▸ **Given task**: Transcribe the lines below verbatim, skipping the images.

▸ **Dataset excerpt**:
☆ ☆ ☆ ☆ ☆ ☆ ☆
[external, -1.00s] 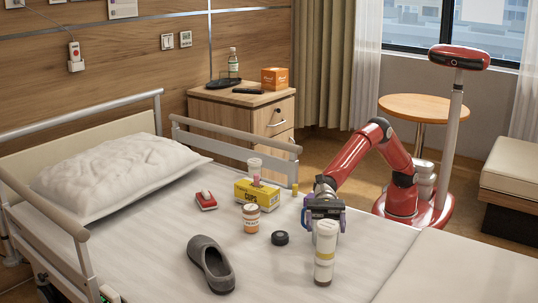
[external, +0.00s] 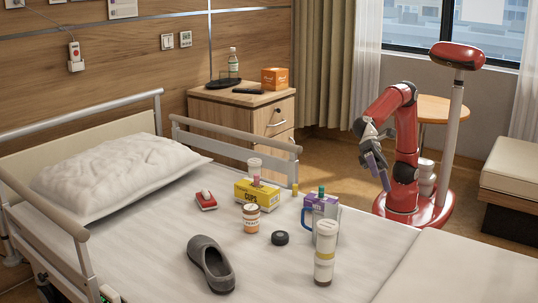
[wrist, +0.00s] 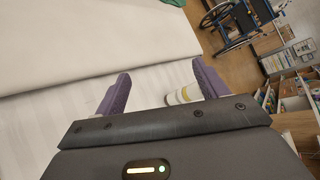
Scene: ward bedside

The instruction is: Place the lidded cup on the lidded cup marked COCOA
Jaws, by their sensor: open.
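A tall white column with a yellowish band stands upright near the front right of the bed. It looks like one white lidded cup (external: 327,236) resting on another lidded cup (external: 323,271); the lettering is too small to read. A white and yellow part of the cups (wrist: 183,95) also shows in the wrist view, beyond and between my fingers. My gripper (external: 380,172) is open and empty, raised beyond the bed's far edge and clear of the cups. Its purple fingers (wrist: 163,88) are spread in the wrist view.
A black puck (external: 280,238), an orange-labelled jar (external: 251,218), a yellow box (external: 257,195) and a grey slipper (external: 211,264) lie left. The bed's front right is clear.
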☆ ☆ ☆ ☆ ☆ ☆ ☆
▸ **Result of this exercise**:
[external, -1.00s] 
[external, +0.00s] 
[wrist, +0.00s] 
Scene: ward bedside

The instruction is: Place the lidded cup on the lidded cup marked COCOA
Jaws, by their sensor: open.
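A tall white column with a yellowish band stands upright near the front right of the bed. It looks like one white lidded cup (external: 327,236) resting on another lidded cup (external: 323,271); the lettering is too small to read. A white and yellow part of the cups (wrist: 183,95) also shows in the wrist view, beyond and between my fingers. My gripper (external: 380,172) is open and empty, raised beyond the bed's far edge and clear of the cups. Its purple fingers (wrist: 163,88) are spread in the wrist view.
A black puck (external: 280,238), an orange-labelled jar (external: 251,218), a yellow box (external: 257,195) and a grey slipper (external: 211,264) lie left. The bed's front right is clear.

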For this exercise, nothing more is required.